I have a monthly Friday lunch with some pals, and received the following as homework for today's meal ... I have not digested it for myself yet, so, just is as is.

QUOTE
A Hedge of Thorns
by Sean Corrigan
August 1, 2001

Sean Corrigan is publisher of The Capital Letter available from Capital Insight, www.capitalinsight.co.uk

Hedge funds have reportedly been selling Japanese stocks in recent weeks, seemingly on the premise that either Koizumi will not be able to push a credible reform programme through in the face of stiffening opposition from
the LDP faction heads and equities will suffer as hope is stillborn, or that if he does prevail, the prospect of a big bank, a large retailer, or a major construction company being sacrificed pour encourager les autres, will knock the Nikkei lower, regardless. However, those hedge funds had
better give a thought to their wider positions if recent BIS statistics are any guide. European pension managers would do well not to be overly smug about the upheavals either. This is a very interconnected world - and even
good old Argentina might have a role, however, peripheral - to play in the scenario we will elaborate below.

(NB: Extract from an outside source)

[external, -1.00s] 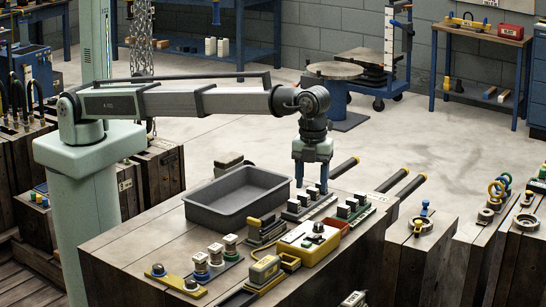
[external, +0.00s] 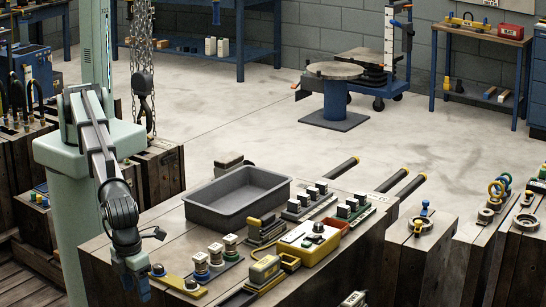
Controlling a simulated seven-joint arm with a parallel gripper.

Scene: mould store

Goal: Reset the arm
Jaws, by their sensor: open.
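My gripper (external: 137,287) hangs at the near left corner of the wooden workbench (external: 150,240), pointing down, its blue fingers low beside the bench's left end. It is open, and I see nothing between the fingers. My arm is folded toward the front of the picture from its pale green column. The gripper is just left of a yellow bar (external: 183,287) with round knobs and appears apart from it, though the gap is hard to judge.
A hanging chain hook (external: 143,84) is behind my arm.

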Firstly, lets look at the hedge fund universe. Already this year, the ranks of Wall St and City thirty-somethings have been rapidly thinned, but not by more Baby Bezos' aiming to milk the VC universe of Dot.com Dollars. Now that the decimal place has moved a long way to the left, so we have
Zero.dotcoms these days, these enterprising types have been setting up in their droves to run hedge funds instead. Moreover, given the demise of the macro fund - with Tiger no more than a stuffed rug, Quantum lost to the uncertainty principal and even the mighty Moore making Less of a splash, at least - the penchant has been rather for rocket science ( a wonderfully apt metaphor since a working definition of rocket science might be:- launched
with a billion-dollar bang, landed with a splash and very little salvageable afterwards).

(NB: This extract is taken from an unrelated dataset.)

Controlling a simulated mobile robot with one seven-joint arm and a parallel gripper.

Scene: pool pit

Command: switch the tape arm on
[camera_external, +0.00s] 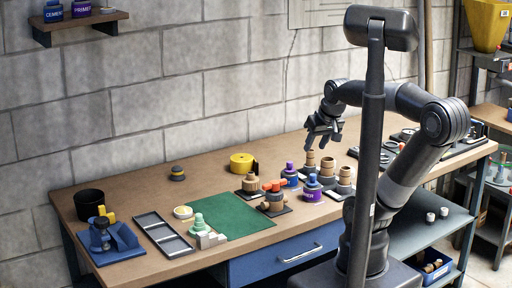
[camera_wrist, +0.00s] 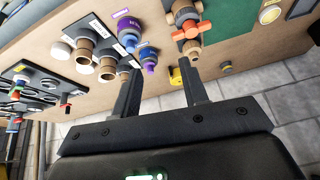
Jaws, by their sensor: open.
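I cannot tell for sure which object is the tape arm. A yellow round tape-like roll (camera_external: 242,162) with a small dark piece at its right side stands at the back of the workbench, near the wall. A small yellow item (camera_wrist: 176,77) shows between my fingers in the wrist view, partly cut off by the right finger; it may be the same roll. My gripper (camera_external: 321,138) is open and empty, pointing down above the back of the bench, right of the roll and apart from it. In the wrist view its two fingers (camera_wrist: 162,82) stand well apart.
The block wall (camera_external: 200,95) closes the back.

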Explicitly, the new wave has largely been about two things - convertible bonds and structured product. Indeed, the wave has been cresting so high, that the SEC Director of Investment Management, Paul Roye has been quoted warning us to be cautious about the hedge-fund "craze", going on to say, "New funds have sprouted in the United States and Europe, run by managers with little experience, raising questions about capacity to handle the billions of dollars flowing into these funds," and arguing that they may be
the next "trendy investment bubble to burst."
The same press reports had Roye citing TASS Research to the effect that the first quarter of 2001 saw about $6.9 billion invested in hedge funds - almost as much as in all of 2000. At least 100 new hedge funds have started
since January and in the year to March, Hennessee Group of New York, a hedge-fund adviser, estimated that hedge-fund assets had risen 26 percent to $408 billion and the number of funds had grown 20 percent to 4,800 in the previous 12 months.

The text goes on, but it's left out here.